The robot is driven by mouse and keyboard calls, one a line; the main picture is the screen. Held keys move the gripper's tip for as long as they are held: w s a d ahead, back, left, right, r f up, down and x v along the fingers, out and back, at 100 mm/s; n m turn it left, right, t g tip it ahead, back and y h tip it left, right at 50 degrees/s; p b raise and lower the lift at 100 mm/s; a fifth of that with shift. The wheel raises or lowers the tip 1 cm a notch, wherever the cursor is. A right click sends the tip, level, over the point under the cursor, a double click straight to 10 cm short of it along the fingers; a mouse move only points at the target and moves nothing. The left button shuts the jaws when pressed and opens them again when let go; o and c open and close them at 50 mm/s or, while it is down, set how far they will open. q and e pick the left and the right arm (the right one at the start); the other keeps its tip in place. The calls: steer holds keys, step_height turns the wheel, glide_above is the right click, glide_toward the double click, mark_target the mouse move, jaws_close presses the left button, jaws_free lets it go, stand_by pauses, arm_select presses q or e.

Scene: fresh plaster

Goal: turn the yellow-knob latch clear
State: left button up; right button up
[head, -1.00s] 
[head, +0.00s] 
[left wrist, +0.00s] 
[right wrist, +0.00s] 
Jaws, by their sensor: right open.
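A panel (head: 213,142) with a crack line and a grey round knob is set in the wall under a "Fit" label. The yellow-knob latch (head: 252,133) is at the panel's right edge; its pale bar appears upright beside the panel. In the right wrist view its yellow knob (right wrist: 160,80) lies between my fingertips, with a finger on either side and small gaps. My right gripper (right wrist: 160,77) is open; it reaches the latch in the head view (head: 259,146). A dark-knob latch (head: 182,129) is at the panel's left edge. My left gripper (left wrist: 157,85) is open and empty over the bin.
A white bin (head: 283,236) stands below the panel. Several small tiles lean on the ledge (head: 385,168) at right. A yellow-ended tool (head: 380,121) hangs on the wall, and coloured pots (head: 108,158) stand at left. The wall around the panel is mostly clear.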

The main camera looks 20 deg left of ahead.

_ _ _ _ _

▶ TASK DESCRIPTION
Repeat only the lines from the one holding "State: left button up; right button up" through the last line of the data.

▶ REPLY TO THE TASK
State: left button up; right button up
[head, -1.00s] 
[head, +0.00s] 
[left wrist, +0.00s] 
[right wrist, +0.00s] 
Jaws, by their sensor: right open.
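A panel (head: 213,142) with a crack line and a grey round knob is set in the wall under a "Fit" label. The yellow-knob latch (head: 252,133) is at the panel's right edge; its pale bar appears upright beside the panel. In the right wrist view its yellow knob (right wrist: 160,80) lies between my fingertips, with a finger on either side and small gaps. My right gripper (right wrist: 160,77) is open; it reaches the latch in the head view (head: 259,146). A dark-knob latch (head: 182,129) is at the panel's left edge. My left gripper (left wrist: 157,85) is open and empty over the bin.
A white bin (head: 283,236) stands below the panel. Several small tiles lean on the ledge (head: 385,168) at right. A yellow-ended tool (head: 380,121) hangs on the wall, and coloured pots (head: 108,158) stand at left. The wall around the panel is mostly clear.

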The main camera looks 20 deg left of ahead.

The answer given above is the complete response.